>> begin

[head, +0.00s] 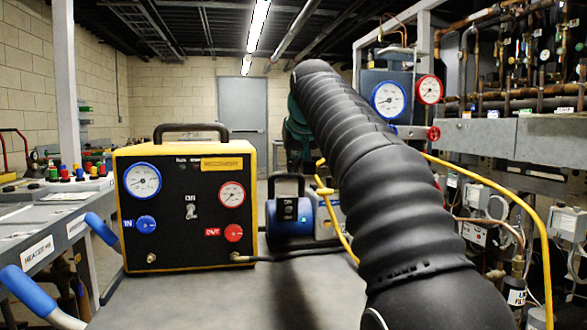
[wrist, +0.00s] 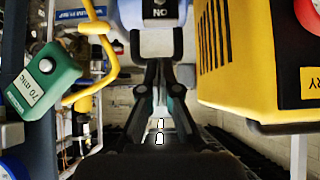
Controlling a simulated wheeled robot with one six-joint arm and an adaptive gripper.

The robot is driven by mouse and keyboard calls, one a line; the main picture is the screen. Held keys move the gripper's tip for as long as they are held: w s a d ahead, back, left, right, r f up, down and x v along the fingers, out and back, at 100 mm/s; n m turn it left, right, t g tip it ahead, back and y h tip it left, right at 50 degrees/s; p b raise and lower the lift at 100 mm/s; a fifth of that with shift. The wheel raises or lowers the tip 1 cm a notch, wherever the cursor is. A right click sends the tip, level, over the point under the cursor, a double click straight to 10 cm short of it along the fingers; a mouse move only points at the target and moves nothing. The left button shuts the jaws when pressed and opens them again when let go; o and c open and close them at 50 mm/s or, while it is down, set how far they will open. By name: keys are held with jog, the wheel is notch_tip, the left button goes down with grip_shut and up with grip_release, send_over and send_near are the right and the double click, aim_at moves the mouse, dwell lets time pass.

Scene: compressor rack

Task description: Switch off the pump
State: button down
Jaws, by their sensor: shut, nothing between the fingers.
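The pump (head: 274,228) is a small blue machine with a black handle and a black switch panel (head: 289,209). It stands on the bench, right of the yellow box. In the wrist view its panel (wrist: 160,10) is at the top edge, upside down, with a white ON label; the switch lever position is too small or cut off to tell. My gripper (wrist: 158,64) is shut and empty, its fingers reaching up toward the pump. I cannot tell whether they touch it. In the head view my black arm hides the gripper.
The yellow recovery box (head: 191,262) with gauges, knobs and its own switch stands left of the pump; it is close at right in the wrist view (wrist: 260,90). A yellow hose (head: 337,220) runs beside the pump. A green tagged part (wrist: 42,75) hangs at left.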

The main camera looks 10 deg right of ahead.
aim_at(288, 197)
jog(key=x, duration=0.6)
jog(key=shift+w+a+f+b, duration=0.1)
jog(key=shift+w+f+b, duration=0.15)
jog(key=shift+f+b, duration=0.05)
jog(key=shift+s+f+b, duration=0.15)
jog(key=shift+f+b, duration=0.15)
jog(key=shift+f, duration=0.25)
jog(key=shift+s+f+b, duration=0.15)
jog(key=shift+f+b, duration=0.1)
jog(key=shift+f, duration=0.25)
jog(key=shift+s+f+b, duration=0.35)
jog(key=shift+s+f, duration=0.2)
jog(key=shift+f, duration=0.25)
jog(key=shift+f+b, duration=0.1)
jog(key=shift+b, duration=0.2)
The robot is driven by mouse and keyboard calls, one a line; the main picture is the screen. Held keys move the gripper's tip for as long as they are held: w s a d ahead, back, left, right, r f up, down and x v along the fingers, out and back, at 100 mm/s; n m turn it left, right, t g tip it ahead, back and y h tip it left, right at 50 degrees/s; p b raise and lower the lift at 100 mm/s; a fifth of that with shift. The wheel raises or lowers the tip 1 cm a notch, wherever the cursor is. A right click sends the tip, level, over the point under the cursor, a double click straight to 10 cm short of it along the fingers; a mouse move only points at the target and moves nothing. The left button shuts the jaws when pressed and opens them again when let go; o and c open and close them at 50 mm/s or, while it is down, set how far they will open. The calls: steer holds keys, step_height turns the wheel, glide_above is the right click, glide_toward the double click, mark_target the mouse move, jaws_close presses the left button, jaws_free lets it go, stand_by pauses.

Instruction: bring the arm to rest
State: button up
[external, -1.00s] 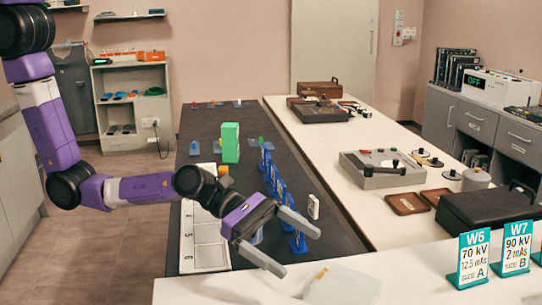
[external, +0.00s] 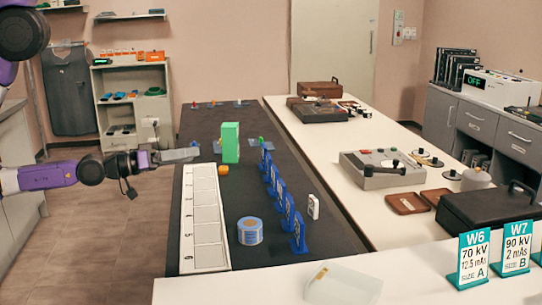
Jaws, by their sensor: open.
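My purple and black arm comes in from the left edge in the external view. My gripper (external: 176,155) points right, just past the left edge of the dark table (external: 325,240) and near its far half. Its grey fingers are seen edge-on and overlap in the picture. I see nothing held between them. A green block (external: 230,143) stands upright to the right of the fingertips, with a gap between.
A white numbered strip (external: 203,240) lies along the table's left side. A blue round roll (external: 250,231) and a row of blue stands (external: 287,210) are to the right. Open floor (external: 100,240) lies left.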

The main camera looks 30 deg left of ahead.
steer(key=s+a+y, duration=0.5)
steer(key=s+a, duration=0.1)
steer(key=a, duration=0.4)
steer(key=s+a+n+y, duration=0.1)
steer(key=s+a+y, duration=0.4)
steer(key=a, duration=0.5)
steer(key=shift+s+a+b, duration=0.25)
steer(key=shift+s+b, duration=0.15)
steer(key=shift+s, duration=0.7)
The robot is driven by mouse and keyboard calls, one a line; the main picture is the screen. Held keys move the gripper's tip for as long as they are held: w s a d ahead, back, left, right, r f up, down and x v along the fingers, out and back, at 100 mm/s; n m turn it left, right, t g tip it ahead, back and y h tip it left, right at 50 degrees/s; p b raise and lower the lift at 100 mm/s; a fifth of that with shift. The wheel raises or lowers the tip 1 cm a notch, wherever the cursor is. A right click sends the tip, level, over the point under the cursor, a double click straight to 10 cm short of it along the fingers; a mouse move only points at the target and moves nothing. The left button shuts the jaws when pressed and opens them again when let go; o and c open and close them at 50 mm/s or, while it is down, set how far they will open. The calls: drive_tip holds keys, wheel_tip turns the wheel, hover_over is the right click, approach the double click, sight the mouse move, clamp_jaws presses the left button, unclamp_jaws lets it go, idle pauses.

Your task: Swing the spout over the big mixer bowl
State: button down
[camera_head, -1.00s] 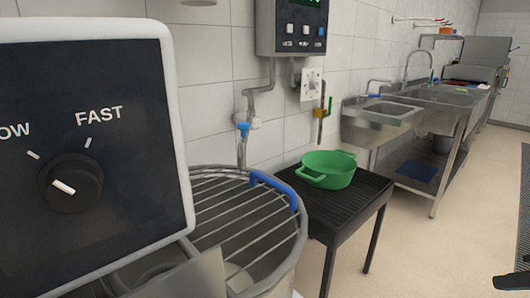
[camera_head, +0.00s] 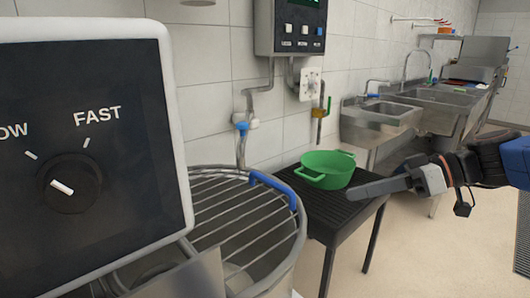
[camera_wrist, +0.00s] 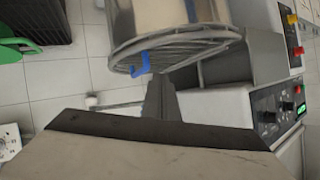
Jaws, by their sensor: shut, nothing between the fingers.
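The big mixer bowl (camera_head: 285,268) stands at lower centre in the head view, under a wire guard with a blue handle (camera_head: 273,188). The bowl also shows at the top of the wrist view (camera_wrist: 155,18). A grey pipe with a blue and white fitting, apparently the spout (camera_head: 241,150), hangs down by the wall behind the guard. A thin pipe with a pale end (camera_wrist: 108,104) shows left of the fingers in the wrist view. My gripper (camera_head: 352,193) is shut and empty, right of the bowl and in front of the black stand, pointing left.
A green basin (camera_head: 327,169) sits on the black slatted stand (camera_head: 335,215). A control box (camera_head: 291,28) is on the wall above the pipe. The mixer's dial panel (camera_head: 80,150) fills the left. Steel sinks (camera_head: 385,112) stand at the back right, with open floor before them.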

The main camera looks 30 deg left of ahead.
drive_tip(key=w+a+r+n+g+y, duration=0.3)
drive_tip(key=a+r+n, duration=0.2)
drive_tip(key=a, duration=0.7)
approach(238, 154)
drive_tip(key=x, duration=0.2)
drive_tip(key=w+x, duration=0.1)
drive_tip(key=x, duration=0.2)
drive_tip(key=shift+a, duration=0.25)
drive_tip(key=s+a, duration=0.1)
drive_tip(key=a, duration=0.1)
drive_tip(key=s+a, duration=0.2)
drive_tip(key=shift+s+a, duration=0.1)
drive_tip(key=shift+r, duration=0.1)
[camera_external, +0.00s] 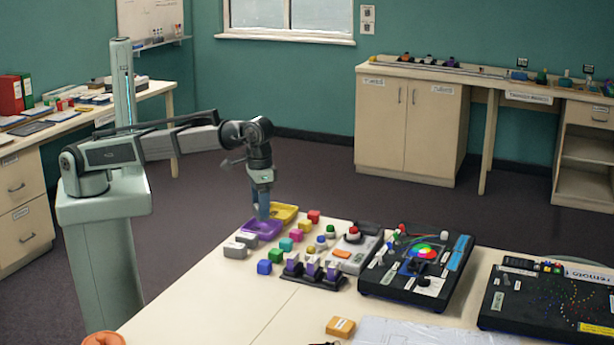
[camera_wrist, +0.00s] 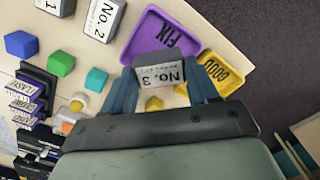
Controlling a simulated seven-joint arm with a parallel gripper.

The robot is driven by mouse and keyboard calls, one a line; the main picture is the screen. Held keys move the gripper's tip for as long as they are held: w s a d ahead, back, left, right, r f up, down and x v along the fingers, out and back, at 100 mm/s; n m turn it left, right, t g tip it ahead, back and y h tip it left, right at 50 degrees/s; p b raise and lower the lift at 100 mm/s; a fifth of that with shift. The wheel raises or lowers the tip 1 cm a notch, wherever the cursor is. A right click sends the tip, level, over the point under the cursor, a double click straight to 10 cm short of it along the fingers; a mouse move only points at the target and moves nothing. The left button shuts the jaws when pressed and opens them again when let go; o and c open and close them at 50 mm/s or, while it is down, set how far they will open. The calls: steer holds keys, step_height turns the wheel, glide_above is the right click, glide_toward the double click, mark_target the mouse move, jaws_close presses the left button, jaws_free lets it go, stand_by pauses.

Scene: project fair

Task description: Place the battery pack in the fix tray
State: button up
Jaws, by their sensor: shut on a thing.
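My gripper (camera_wrist: 163,82) is shut on a grey block marked No. 3 (camera_wrist: 158,68), a battery pack, with one blue finger on each side. In the external view my gripper (camera_external: 262,210) points down at the purple tray. The purple fix tray (camera_external: 250,230) is marked FIX; in the wrist view (camera_wrist: 148,32) the held pack overlaps its near edge. I cannot tell whether the pack touches the tray. Two more grey packs, No. 1 (camera_wrist: 42,12) and No. 2 (camera_wrist: 103,17), stand on the table to the left of the tray.
A yellow tray marked GOOD (camera_wrist: 222,68) sits right beside the fix tray near the table edge. Coloured cubes, such as a teal one (camera_external: 286,244), stand close by. A dark holder (camera_external: 312,276) and control boards (camera_external: 420,268) lie to the right. The table's front left is clear.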

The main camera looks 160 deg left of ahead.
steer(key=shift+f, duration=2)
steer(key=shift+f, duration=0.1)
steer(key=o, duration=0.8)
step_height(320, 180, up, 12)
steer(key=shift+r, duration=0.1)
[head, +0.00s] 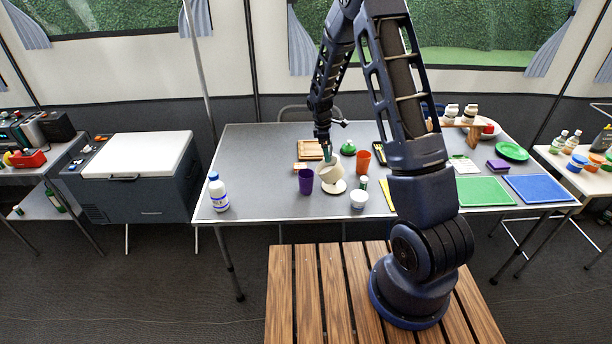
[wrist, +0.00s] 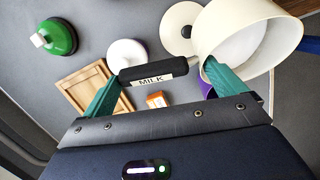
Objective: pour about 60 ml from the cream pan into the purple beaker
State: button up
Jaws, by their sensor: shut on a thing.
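The cream pan (head: 330,174) is held above the table, just right of the purple beaker (head: 306,182). It appears tilted in the head view. In the wrist view the pan (wrist: 205,42) shows its open mouth and pale inside; the liquid level cannot be told. My gripper (head: 326,152) is shut on the pan; a black handle labelled MILK (wrist: 153,70) lies between its teal fingers. The beaker stands upright on the table. In the wrist view only a purple sliver of the beaker (wrist: 206,88) shows beside a finger. No stream is visible.
A cream disc with a knob (wrist: 179,29) lies below the pan.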

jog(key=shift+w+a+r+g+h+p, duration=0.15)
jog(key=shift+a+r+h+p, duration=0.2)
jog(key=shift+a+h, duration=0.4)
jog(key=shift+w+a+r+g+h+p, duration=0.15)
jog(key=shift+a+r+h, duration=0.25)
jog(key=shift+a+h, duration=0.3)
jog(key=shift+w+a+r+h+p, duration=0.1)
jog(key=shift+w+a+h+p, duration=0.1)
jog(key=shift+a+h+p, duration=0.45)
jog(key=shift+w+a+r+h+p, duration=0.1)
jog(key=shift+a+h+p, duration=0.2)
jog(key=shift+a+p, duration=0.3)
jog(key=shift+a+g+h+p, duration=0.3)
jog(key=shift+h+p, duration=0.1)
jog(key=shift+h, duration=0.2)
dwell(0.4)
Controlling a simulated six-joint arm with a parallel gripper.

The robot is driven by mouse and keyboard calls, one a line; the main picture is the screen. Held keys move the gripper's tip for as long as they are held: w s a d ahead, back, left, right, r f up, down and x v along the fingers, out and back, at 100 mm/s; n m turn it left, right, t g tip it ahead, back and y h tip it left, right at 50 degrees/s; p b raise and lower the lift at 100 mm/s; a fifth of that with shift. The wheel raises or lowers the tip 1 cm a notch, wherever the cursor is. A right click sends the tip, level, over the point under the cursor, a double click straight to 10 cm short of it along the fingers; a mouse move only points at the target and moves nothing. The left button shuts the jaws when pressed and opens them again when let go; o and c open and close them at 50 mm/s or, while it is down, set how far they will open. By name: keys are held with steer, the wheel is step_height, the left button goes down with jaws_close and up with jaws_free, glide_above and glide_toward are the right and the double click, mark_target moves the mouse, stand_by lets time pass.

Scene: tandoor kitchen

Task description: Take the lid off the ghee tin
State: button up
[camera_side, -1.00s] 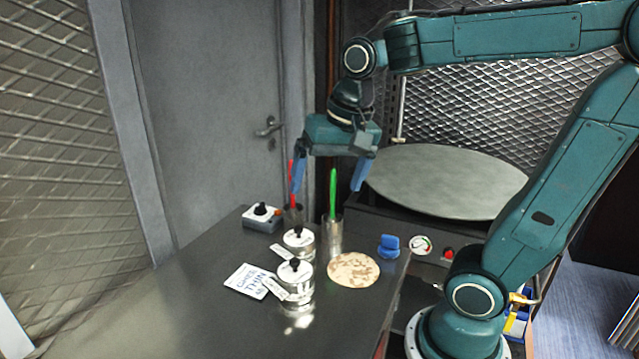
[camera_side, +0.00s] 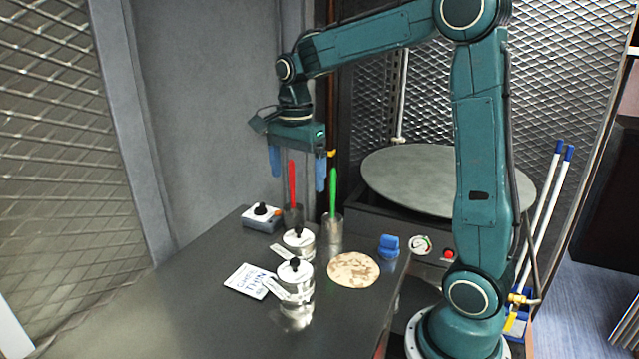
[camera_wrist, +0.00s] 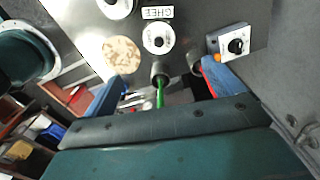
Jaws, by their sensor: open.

>> end

*Exercise instructions*.
Print exactly the lines from the line with "[camera_side, -1.00s]" through the end of the data, both ends included, and print no pictures.

*Expected answer*.
[camera_side, -1.00s] 
[camera_side, +0.00s] 
[camera_wrist, +0.00s] 
Jaws, by their sensor: open.

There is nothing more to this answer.